April 4—Budapest continues gay despite the war, and night life goes on much as usual.
April 11—The Foreign Office publishes a second “Red Book,” charging atrocities and breaches of international law against Serbia, Russia, France, and England; it is declared that there is not an article of international law which has not been violated repeatedly by the troops of the Allies.
April 12—A law court at Vienna, in the case of Dubois, a Belgian, holds that despite the German occupation Dubois has not lost his Belgian citizenship.
April 14—Wealthy Hungarians are preparing to flee before the Russian invasion.
April 15—Some of the Hungarian newspapers are discussing peace.
April 17—War Office announces that men between 18 and 50 of the untrained Landsturm will hereafter be liable for military service.
April 18—Bread riots occur in Vienna and at points in Bohemia; Vienna is now protected by long lines of trenches on the left bank of the Danube; $14,000,000 is said to have been spent in fortifications at Budapest and Vienna.
April 19—The food situation in Trieste is critical.
April 21—All Austrian subjects in Switzerland
are recalled by their
Government.
April 22—Riots in Trieste are assuming a revolutionary character; “Long Live Italy!” is being shouted by the mobs; it is reported from Paris that the Hungarian Chamber at its opening session refused to vote the new military credits demanded by the General Staff.

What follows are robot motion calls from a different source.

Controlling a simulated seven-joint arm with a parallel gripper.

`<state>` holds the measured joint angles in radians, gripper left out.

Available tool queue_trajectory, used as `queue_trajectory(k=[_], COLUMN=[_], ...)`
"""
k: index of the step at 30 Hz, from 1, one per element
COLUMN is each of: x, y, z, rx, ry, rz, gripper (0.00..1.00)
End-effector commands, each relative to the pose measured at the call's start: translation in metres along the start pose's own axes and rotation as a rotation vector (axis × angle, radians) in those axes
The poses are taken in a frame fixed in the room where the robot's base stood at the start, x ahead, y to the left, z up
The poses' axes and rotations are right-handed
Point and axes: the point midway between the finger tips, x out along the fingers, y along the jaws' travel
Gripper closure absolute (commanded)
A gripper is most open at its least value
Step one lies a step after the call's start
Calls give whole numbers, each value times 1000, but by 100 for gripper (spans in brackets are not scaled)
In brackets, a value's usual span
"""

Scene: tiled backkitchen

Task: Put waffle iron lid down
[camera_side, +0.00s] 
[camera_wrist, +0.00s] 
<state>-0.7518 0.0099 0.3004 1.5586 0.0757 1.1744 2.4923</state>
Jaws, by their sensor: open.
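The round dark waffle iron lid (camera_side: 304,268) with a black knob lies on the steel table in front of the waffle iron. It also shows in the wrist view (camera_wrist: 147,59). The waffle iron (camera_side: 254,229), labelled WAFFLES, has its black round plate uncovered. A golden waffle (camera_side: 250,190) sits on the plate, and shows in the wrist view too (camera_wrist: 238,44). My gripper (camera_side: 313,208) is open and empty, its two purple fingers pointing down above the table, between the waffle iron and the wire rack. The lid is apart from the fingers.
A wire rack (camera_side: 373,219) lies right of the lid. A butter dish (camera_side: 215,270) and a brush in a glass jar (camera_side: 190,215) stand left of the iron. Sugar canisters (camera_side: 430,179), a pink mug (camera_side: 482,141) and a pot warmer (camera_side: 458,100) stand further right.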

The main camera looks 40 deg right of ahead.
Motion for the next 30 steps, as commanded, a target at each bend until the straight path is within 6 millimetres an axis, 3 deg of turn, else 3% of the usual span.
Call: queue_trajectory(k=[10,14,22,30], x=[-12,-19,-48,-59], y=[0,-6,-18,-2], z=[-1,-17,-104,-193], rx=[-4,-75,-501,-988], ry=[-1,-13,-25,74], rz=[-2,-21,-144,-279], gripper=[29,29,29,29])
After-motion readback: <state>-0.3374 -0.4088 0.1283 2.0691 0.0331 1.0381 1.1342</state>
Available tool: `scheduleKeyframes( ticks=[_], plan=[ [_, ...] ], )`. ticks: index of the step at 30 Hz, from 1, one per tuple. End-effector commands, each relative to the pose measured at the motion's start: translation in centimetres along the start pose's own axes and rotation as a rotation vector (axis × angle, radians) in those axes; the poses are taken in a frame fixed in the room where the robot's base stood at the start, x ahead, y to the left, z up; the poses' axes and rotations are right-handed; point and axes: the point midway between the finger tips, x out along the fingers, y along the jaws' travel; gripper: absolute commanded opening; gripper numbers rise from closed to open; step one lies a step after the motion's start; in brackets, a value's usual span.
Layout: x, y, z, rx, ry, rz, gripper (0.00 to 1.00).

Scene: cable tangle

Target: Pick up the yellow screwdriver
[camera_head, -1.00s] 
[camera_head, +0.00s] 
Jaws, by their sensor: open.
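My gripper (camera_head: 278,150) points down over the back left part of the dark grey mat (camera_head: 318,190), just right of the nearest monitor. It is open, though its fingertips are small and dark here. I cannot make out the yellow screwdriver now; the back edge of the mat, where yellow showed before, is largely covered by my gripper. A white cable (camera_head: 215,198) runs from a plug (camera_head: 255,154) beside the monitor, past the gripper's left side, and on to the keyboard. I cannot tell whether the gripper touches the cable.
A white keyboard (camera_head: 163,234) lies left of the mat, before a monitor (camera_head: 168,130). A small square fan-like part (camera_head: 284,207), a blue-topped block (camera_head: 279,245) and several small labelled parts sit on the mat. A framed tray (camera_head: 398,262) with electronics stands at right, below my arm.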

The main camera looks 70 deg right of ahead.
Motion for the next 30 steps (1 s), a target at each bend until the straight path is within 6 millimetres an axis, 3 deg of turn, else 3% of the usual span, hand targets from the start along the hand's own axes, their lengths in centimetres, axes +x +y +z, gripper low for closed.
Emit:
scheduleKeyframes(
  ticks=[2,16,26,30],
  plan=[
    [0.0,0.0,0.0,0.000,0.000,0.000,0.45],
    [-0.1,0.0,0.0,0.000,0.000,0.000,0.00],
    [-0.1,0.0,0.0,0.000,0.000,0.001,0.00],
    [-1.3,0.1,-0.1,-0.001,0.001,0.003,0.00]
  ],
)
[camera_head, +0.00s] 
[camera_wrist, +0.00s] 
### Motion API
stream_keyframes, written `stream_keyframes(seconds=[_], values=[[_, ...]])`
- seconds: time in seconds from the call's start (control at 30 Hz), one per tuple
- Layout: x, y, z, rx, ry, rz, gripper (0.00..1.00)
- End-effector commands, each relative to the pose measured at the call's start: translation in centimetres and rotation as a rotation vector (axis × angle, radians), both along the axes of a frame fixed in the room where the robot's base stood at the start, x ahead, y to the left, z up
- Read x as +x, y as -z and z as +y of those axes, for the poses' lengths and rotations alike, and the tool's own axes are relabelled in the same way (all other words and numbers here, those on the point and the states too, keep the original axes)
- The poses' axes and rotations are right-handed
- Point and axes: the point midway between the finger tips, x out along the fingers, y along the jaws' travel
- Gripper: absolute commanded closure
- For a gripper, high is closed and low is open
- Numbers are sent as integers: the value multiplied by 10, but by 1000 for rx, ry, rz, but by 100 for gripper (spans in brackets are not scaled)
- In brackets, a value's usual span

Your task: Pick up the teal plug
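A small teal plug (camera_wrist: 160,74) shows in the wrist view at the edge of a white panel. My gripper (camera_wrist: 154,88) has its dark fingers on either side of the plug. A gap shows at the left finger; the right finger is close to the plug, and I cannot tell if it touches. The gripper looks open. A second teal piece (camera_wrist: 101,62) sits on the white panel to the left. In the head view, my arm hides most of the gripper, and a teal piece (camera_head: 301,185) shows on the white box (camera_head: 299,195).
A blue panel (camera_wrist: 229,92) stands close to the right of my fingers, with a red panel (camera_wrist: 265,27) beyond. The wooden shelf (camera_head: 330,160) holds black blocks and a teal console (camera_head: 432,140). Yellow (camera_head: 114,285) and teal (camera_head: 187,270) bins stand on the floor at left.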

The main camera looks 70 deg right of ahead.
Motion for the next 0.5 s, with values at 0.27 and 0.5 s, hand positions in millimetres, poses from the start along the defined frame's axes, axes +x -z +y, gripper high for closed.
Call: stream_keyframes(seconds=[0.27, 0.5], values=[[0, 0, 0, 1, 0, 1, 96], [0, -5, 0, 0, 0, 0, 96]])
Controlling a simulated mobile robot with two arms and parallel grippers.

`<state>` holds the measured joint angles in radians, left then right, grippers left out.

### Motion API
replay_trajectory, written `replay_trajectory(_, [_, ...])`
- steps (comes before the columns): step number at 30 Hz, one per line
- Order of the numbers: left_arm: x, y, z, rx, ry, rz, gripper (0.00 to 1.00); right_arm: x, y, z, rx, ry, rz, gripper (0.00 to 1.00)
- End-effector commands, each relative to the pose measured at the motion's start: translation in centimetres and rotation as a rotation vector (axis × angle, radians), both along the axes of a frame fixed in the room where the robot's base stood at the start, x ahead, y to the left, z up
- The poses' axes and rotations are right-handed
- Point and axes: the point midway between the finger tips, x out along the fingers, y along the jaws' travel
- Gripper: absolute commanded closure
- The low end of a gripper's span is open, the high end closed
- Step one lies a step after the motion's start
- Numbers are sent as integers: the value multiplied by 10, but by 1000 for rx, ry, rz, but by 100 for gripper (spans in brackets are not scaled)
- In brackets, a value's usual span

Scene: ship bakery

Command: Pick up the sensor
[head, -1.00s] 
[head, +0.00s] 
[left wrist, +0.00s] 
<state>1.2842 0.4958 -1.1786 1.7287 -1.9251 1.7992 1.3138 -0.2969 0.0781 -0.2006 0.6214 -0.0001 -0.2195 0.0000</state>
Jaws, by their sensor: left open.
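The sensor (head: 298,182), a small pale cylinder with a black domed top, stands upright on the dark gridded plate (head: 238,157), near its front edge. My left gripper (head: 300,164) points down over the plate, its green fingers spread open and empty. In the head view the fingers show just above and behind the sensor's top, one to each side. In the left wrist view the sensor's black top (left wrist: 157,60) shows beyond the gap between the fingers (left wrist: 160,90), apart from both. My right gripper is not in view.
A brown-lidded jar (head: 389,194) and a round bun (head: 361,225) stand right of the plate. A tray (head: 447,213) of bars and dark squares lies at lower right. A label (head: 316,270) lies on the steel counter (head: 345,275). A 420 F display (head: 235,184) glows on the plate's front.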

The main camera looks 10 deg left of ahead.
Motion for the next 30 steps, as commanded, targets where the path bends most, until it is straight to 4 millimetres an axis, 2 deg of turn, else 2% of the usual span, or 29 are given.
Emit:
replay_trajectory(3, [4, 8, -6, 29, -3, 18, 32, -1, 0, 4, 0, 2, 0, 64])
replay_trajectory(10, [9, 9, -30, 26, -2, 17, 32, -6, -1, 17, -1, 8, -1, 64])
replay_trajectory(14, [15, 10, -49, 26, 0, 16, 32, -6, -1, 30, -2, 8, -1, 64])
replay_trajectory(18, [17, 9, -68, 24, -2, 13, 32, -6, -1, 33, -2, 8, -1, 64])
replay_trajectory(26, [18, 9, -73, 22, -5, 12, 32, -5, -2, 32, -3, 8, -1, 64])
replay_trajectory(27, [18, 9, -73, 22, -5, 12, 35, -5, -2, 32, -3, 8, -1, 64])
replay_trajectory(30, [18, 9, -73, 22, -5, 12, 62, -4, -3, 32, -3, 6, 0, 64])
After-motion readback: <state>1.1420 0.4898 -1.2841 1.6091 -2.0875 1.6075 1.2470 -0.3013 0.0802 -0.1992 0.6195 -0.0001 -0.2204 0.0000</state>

April 25—Anti-war riots continue at Trieste; there are also serious riots at Vienna, Goerz, Prague, and elsewhere; the Austrians have fortified the entire Italian frontier, at places having built intrenchments of concrete and cement.
April 28—Railway service on the Austrian side of the Austro-Italian frontier has been virtually suspended for ordinary purposes; all lines are being used to carry troops to the frontier.
BELGIUM.
April 1—The German Governor General has revived an old law which holds each community responsible for damage done during public disturbances; a Berlin newspaper charges that American passports have been used to smuggle Belgian soldiers from the Yser to Holland and thence to the Belgian Army; the Pope expresses his sympathy for Belgium’s woes to the new Belgian Minister to the Vatican.
April 3—Officials of the Belgian Public Works Department resign when ordered by the German administration to direct construction of roads designed for strategic purposes.
April 5—Gifford Pinchot, who has been superintending relief work for Northern France, has been expelled from Belgium by order of the German Governor General; the reason is that Mr. Pinchot’s sister is the wife of Sir Alan Johnstone, British Minister at The Hague, with whom Mr. Pinchot stayed on his way to Belgium; Prince Leopold, elder son of King Albert, 13-1/2 years old, joins the line regiment famous for its defense of Dixmude.